I don't know very much about Seal's music. I avoided it a lot when I was younger and more limited, however, at some point, I realized you just can't argue with the greatness of "Kiss From A Rose." That led me to wonder about listening to some of Seal's full albums, which I haven't really done yet, and I'm not really in the headspace to do at the moment. I'll get to it eventually, though.
 


Play:

I have become obsessed with Puppet Combo's Nun Massacre! This game scares the crap out of me. Here's Survival Horror Network's no-commentary walk-through; I won't be watching it, as I want to experience all this for myself, but I guarantee if you're a Horror Movie fan and you sit down, maybe ingest some mind-altering party favors and watch this in the dark with headphones or the sound up, this will affect you the way you want Horror Movies to.

 

Nun Massacre induces a paranoia that I really appreciate, and as I alluded to above, this game has the effect I long for back from the days when I discovered a lot of the Horror Movies I love now, but as an adult, very few new ones provide.
 


Playlist:

Black Sabbath - Technical Ecstasy
Dorthia Cottrell - Death Folk Country
Danzig - Eponymous
Church of the Cosmic Skull - Is Satan Real?
The Sword - Warp Riders
Deafheaven - New Bermuda
Judas Priest - Painkiller
Bill Withers - Apple Music Essentials
High on Fire - The Art of Self Defense
Chamber of Screams - Murder House (Original Puppet Combo Soundtrack)
Karl Casey - (White Bat) XX EP
QOTSA - Rated R
 



Friday, April 21, 2023

RIP Prince - 7 Years Gone

 Eight years? And what's up with April? Jesus.
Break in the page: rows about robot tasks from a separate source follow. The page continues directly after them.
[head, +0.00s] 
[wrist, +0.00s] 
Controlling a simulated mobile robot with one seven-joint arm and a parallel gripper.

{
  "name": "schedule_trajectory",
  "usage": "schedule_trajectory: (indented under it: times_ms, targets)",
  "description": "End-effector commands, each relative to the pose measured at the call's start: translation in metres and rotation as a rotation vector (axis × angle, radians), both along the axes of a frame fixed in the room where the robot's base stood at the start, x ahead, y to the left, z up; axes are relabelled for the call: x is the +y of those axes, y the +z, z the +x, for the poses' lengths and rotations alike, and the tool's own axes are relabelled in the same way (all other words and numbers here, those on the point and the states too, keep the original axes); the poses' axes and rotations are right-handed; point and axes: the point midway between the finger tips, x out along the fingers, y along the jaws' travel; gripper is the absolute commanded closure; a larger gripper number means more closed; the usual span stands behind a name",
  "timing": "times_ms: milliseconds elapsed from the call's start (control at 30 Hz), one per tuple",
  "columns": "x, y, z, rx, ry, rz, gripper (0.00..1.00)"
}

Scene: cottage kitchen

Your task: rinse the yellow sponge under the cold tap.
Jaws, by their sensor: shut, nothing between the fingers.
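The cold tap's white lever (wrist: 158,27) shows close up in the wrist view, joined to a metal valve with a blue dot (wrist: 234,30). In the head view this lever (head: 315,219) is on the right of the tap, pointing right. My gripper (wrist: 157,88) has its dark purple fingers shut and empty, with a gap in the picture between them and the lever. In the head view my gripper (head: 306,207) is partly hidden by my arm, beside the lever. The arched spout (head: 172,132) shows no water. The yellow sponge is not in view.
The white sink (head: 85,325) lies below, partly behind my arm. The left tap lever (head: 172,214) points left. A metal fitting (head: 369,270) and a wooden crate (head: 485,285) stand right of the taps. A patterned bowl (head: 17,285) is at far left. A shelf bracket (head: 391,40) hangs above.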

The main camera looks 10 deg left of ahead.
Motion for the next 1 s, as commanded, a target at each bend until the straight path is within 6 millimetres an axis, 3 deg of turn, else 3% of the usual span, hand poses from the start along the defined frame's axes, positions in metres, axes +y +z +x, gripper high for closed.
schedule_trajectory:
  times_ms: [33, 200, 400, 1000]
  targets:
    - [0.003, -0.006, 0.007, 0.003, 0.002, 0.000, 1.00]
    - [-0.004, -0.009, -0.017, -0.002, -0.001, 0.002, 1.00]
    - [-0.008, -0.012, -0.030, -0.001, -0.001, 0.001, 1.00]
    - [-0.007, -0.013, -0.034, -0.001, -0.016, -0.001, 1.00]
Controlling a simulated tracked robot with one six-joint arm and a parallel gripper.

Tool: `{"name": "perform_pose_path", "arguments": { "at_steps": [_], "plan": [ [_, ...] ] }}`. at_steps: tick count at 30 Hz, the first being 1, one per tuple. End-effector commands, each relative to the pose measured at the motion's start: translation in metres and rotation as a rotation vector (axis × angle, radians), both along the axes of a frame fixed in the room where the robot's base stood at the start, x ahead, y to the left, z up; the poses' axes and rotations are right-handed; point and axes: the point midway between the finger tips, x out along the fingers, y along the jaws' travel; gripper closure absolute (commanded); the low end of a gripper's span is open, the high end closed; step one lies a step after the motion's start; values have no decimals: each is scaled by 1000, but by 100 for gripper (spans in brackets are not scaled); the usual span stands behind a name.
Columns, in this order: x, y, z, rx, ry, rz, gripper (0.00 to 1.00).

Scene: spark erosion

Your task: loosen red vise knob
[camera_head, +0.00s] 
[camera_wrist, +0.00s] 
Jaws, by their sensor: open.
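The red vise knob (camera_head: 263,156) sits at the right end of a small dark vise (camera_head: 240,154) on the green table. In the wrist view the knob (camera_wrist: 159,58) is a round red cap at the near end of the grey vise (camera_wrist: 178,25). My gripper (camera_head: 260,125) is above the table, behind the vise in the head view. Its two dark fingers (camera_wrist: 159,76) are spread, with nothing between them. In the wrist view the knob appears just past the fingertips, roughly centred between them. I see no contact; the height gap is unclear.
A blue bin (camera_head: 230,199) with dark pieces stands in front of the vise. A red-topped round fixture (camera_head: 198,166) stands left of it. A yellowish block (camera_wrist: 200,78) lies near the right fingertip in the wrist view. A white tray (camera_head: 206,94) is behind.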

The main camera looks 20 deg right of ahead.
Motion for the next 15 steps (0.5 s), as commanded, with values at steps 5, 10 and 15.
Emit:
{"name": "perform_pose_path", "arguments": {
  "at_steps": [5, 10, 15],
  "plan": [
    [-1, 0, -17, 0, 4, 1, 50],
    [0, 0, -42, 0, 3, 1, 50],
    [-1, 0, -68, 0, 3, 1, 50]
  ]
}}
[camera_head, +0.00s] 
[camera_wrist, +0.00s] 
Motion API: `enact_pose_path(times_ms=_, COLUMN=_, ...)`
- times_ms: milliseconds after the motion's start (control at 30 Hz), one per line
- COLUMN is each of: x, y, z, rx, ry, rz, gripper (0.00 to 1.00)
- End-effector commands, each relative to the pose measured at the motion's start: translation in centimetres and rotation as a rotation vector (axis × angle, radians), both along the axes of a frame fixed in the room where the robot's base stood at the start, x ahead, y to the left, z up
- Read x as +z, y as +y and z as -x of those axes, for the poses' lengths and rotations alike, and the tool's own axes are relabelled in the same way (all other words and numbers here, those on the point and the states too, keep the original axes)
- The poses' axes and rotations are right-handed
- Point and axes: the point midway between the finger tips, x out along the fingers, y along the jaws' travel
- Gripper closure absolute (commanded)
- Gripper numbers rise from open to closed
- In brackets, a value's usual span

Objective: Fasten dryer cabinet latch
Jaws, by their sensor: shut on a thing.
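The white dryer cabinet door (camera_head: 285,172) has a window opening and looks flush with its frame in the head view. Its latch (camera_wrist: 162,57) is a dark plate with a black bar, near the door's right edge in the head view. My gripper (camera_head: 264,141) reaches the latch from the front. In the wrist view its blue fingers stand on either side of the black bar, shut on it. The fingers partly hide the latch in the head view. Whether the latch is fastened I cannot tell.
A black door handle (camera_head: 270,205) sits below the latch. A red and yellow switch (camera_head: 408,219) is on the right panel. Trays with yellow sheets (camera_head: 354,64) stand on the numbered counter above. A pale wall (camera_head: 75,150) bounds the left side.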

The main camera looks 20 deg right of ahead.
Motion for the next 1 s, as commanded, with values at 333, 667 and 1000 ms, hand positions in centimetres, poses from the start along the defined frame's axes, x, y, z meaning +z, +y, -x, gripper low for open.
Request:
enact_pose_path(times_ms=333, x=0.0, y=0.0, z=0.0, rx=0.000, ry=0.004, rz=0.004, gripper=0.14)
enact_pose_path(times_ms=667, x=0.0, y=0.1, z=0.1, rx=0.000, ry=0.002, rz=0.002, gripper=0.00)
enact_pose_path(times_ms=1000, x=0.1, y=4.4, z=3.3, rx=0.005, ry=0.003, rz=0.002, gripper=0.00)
13 Evil Fairy Tales Dead Under 30

 

Greg Puciato has become one of the most interesting artists working in music today. Setting aside Dillinger Escape Plan as the legends since their retirement, Puciato has done dark electronic music with Telefon Tel Aviv's Josh Eustis in The Black Queen, Hardcore/Thrash with Killer Be Killed, toured as part of Jerry Cantrell's band, and all that and everything in between with his two solo records, both of which I adore. Now, he teams with more like-minded souls (from Every Time I Die and Fit For An Autopsy) in Better Lovers. What's it sound like?

It sounds awesome.

The first single dropped the other day and big props to Mr. Brown who sent it my way, as I totally missed it. No word on an album proper, but after seeing tour announcements yesterday, the smart money's on something coming down the pipes in the next few months, so there's one more thing to look forward to.




Watch:

Last night at 7:00 PM K and I caught Clarksville's first screening of Lee Cronin's Evil Dead Rise. I had exceedingly high hopes - never a good thing going into a movie, let alone a new installment in a series I have loved for a very long time. But Fede Alvarez's entry in 2013 blew me away (still blows me away, in fact), and all I wanted from this was that same feeling of Deep Horror Intoxication 2013 gave me. Did Evil Dead Rise succeed?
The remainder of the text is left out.